» **RAW DATA**
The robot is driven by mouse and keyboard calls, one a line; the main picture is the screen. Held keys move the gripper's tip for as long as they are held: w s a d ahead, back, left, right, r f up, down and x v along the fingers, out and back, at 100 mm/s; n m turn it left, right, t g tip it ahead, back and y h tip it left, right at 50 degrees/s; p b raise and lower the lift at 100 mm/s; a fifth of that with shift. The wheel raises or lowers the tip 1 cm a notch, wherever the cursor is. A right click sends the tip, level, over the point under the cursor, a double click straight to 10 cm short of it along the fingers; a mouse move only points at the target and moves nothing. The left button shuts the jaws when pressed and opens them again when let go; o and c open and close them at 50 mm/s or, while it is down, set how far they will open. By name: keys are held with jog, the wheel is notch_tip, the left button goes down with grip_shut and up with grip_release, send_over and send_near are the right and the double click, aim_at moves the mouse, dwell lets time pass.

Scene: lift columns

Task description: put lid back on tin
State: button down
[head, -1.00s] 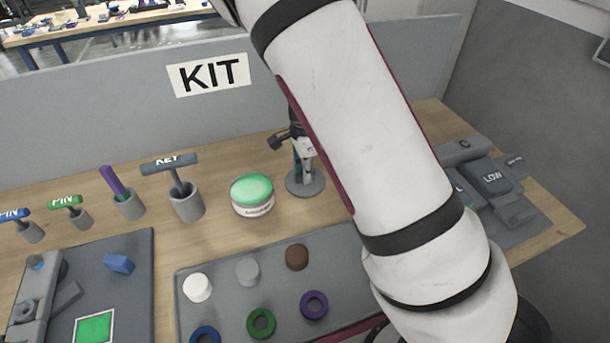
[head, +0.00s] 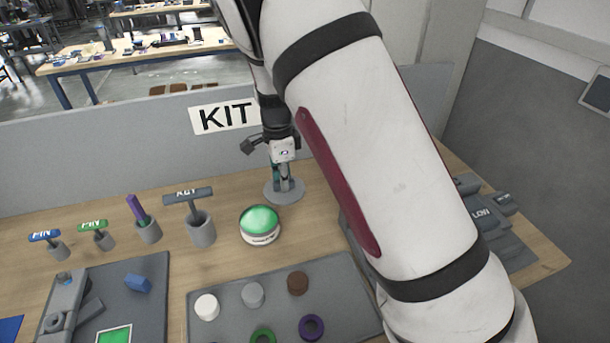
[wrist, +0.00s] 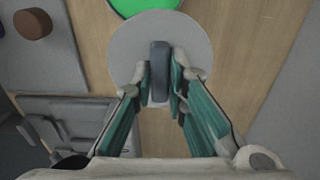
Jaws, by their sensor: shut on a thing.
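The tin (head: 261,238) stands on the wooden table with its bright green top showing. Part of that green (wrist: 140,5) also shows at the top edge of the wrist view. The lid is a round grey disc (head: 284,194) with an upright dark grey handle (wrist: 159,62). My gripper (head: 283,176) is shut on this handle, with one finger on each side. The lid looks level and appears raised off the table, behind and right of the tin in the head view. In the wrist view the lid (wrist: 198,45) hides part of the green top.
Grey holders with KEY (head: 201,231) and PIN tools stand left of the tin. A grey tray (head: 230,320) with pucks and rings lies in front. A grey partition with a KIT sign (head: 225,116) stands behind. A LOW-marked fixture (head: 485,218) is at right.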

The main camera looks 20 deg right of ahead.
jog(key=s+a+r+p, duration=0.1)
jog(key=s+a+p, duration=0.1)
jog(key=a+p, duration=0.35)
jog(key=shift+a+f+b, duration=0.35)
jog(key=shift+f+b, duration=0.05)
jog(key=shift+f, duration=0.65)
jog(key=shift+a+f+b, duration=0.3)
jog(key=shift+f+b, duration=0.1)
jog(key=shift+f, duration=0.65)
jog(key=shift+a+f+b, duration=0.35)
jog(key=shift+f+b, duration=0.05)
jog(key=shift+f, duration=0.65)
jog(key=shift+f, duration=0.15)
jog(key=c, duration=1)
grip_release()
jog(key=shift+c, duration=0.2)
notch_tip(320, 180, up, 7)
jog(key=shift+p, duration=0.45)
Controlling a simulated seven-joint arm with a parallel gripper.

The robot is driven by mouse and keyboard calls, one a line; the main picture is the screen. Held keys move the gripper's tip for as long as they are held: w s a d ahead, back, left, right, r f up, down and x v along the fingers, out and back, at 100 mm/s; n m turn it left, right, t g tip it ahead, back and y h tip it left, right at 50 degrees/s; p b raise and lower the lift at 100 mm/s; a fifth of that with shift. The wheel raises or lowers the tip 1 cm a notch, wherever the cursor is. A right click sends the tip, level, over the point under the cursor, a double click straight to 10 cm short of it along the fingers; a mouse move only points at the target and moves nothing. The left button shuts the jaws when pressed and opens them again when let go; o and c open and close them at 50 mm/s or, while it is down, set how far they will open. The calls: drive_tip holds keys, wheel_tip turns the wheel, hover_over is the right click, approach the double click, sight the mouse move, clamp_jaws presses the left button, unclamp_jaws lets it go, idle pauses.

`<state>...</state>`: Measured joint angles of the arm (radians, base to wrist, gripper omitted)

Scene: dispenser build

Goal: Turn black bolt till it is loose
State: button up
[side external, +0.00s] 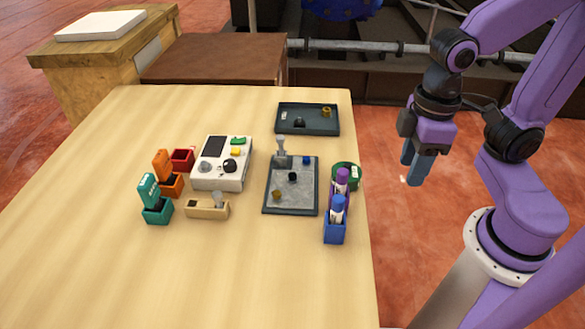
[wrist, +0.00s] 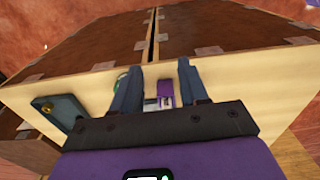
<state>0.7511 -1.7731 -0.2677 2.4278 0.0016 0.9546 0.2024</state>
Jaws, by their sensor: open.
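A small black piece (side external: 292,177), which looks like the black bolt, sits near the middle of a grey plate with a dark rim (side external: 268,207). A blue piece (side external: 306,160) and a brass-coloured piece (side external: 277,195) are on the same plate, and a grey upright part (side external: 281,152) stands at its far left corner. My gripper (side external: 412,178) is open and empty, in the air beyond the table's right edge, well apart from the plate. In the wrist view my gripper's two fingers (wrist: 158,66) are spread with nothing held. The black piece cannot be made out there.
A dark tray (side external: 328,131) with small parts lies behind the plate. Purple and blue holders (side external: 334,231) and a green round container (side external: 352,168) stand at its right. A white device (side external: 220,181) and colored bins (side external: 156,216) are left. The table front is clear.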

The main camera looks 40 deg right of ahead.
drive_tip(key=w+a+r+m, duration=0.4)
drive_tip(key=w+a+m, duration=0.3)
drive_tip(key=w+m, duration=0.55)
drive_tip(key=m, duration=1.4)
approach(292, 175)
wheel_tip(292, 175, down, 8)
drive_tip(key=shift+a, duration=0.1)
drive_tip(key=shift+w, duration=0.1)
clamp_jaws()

» **EXERCISE**
Transcribe the full listing above exactly, with the images removed.

» **EXERCISE RESULT**
The robot is driven by mouse and keyboard calls, one a line; the main picture is the screen. Held keys move the gripper's tip for as long as they are held: w s a d ahead, back, left, right, r f up, down and x v along the fingers, out and back, at 100 mm/s; n m turn it left, right, t g tip it ahead, back and y h tip it left, right at 50 degrees/s; p b raise and lower the lift at 100 mm/s; a fifth of that with shift. The wheel raises or lowers the tip 1 cm a notch, wherever the cursor is. A right click sends the tip, level, over the point under the cursor, a double click straight to 10 cm short of it along the fingers; a mouse move only points at the target and moves nothing. The left button shuts the jaws when pressed and opens them again when let go; o and c open and close them at 50 mm/s or, while it is down, set how far they will open. By name: keys are held with jog, the wheel is notch_tip, the left button goes down with grip_shut and up with grip_release, send_over and send_near are the right and the double click, aim_at moves the mouse, dwell lets time pass.

Scene: lift columns

Task description: put lid back on tin
State: button down
[head, -1.00s] 
[head, +0.00s] 
[wrist, +0.00s] 
Jaws, by their sensor: shut on a thing.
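The tin (head: 261,238) stands on the wooden table with its bright green top showing. Part of that green (wrist: 140,5) also shows at the top edge of the wrist view. The lid is a round grey disc (head: 284,194) with an upright dark grey handle (wrist: 159,62). My gripper (head: 283,176) is shut on this handle, with one finger on each side. The lid looks level and appears raised off the table, behind and right of the tin in the head view. In the wrist view the lid (wrist: 198,45) hides part of the green top.
Grey holders with KEY (head: 201,231) and PIN tools stand left of the tin. A grey tray (head: 230,320) with pucks and rings lies in front. A grey partition with a KIT sign (head: 225,116) stands behind. A LOW-marked fixture (head: 485,218) is at right.

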The main camera looks 20 deg right of ahead.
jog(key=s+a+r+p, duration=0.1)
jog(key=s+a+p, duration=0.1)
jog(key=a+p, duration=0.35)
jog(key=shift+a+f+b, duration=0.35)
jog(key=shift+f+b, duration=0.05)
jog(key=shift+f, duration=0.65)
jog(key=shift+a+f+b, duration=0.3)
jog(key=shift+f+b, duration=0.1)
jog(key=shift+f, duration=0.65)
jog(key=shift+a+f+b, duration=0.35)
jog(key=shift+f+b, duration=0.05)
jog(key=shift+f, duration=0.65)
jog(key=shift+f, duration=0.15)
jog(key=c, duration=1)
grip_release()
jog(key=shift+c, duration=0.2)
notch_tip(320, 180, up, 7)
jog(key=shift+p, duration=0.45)
Controlling a simulated seven-joint arm with a parallel gripper.

The robot is driven by mouse and keyboard calls, one a line; the main picture is the screen. Held keys move the gripper's tip for as long as they are held: w s a d ahead, back, left, right, r f up, down and x v along the fingers, out and back, at 100 mm/s; n m turn it left, right, t g tip it ahead, back and y h tip it left, right at 50 degrees/s; p b raise and lower the lift at 100 mm/s; a fifth of that with shift. The wheel raises or lowers the tip 1 cm a notch, wherever the cursor is. A right click sends the tip, level, over the point under the cursor, a double click straight to 10 cm short of it along the fingers; a mouse move only points at the target and moves nothing. The left button shuts the jaws when pressed and opens them again when let go; o and c open and close them at 50 mm/s or, while it is down, set how far they will open. The calls: drive_tip holds keys, wheel_tip turns the wheel, hover_over is the right click, approach the double click, sight the mouse move, clamp_jaws presses the left button, unclamp_jaws lets it go, idle pauses.

`<state>...</state>`: Measured joint angles of the arm (radians, base to wrist, gripper omitted)

Scene: dispenser build

Goal: Turn black bolt till it is loose
State: button up
[side external, +0.00s] 
[wrist, +0.00s] 
<state>0.7511 -1.7731 -0.2677 2.4278 0.0016 0.9546 0.2024</state>
Jaws, by their sensor: open.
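A small black piece (side external: 292,177), which looks like the black bolt, sits near the middle of a grey plate with a dark rim (side external: 268,207). A blue piece (side external: 306,160) and a brass-coloured piece (side external: 277,195) are on the same plate, and a grey upright part (side external: 281,152) stands at its far left corner. My gripper (side external: 412,178) is open and empty, in the air beyond the table's right edge, well apart from the plate. In the wrist view my gripper's two fingers (wrist: 158,66) are spread with nothing held. The black piece cannot be made out there.
A dark tray (side external: 328,131) with small parts lies behind the plate. Purple and blue holders (side external: 334,231) and a green round container (side external: 352,168) stand at its right. A white device (side external: 220,181) and colored bins (side external: 156,216) are left. The table front is clear.

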The main camera looks 40 deg right of ahead.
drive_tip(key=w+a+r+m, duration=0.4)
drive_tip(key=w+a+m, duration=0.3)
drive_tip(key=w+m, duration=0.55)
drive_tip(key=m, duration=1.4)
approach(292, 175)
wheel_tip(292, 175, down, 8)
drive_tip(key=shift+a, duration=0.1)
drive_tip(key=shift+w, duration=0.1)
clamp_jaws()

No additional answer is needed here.